Et Jésus d’illustrer la sentence par la parabole de l’homme riche qui rêvait de construire des greniers plus grands pour ses réserves, son abondance, afin de manger, boire, jouir... de nombreuses années. N’était-ce pas son droit ? Et ne faut-il pas prévoir ? Mais Dieu lui dit : Fou, cette nuit même, on te redemandera ta vie. N’est-ce pas folie de programmer aussi légèrement ? L’homme prévoit, planifie, programme, mais il n’englobe pas dans son programme la fin de toute valeur passagère, fragile. Ces investissements sont trompeurs. L’expression fou, en grec : insensé, avec une nuance d’impiété - implique un manque de foi aux vraies valeurs, aux définitives, à Dieu lui-même. Jésus condamne le matérialisme athée, l’exclusion de Dieu des programmes humains. L’homme riche qui monologuait avec lui-même (14 fois reviennent les mots égoïstes : je, mon) est subitement confronté au dialogue avec la mort et avec Dieu. Ainsi nous monologuons, nous programmons selon nos vues, comme si Dieu n’existait pas. Fous, insensés !

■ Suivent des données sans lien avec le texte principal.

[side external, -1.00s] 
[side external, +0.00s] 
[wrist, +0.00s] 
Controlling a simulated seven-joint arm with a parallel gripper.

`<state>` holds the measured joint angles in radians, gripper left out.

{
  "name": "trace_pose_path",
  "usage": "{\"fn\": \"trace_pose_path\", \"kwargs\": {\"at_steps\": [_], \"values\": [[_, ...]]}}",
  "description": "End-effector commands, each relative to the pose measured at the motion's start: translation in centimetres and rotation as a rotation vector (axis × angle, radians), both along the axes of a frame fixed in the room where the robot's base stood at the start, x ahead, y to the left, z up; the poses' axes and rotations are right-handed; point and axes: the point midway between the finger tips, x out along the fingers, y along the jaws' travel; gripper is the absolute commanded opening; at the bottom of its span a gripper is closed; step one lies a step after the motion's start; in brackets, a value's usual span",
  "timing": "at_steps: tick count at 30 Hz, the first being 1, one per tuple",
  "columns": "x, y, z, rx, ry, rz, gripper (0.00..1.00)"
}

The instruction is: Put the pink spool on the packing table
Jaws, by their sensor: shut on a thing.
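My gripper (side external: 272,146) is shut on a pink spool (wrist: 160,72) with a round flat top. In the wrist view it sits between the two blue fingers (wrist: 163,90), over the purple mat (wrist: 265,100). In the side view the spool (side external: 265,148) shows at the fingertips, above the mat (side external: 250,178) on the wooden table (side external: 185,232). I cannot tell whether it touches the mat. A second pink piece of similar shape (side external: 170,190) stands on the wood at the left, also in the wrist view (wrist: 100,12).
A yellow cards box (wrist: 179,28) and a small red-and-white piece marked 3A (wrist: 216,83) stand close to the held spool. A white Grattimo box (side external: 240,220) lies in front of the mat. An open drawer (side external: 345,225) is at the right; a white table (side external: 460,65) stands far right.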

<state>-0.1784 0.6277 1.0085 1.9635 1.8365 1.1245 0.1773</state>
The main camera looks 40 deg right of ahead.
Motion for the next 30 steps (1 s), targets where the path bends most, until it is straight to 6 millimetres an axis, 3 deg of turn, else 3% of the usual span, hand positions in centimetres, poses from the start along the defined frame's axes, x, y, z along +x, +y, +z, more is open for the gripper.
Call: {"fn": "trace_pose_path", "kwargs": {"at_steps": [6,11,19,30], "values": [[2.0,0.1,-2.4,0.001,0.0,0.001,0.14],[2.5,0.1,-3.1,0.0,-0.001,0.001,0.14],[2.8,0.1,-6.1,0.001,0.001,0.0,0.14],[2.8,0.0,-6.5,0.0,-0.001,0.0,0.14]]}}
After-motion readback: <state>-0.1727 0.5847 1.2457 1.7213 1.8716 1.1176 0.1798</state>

La sentence finale apporte une dernière progression : Voilà ce qui arrivera à celui qui amasse pour lui-même, au lieu d’être riche en vue de Dieu. Employons notre richesse (et qui n’en a quelque peu par rapport au Tiers-monde, aux petites gens de son voisinage ?) à faire le bien. En aidant le pauvre, nous amasserons des trésors dans le ciel ( ; ; ). Nous ne sommes pas les propriétaires de nos richesses, seulement les gérants.
A travers ce sermon sur la vanité des biens passagers et sur leur bon usage, se dessine la figure d’un Maître comme pressé d’aller vers l’essentiel, sa mort en croix. Il n’a pas le temps de s’occuper d’histoires d’héritage, surtout si elles sentent l’âpreté au gain. Il a lui-même gagné sa vie par un humble travail, il a mené une existence de pauvre devant Dieu, détaché des richesses, tendu, pressé vers les biens impérissables. Suivons ce Maître pour devenir vraiment riches, riches de Dieu.
Prêtre du diocèse de Luxembourg.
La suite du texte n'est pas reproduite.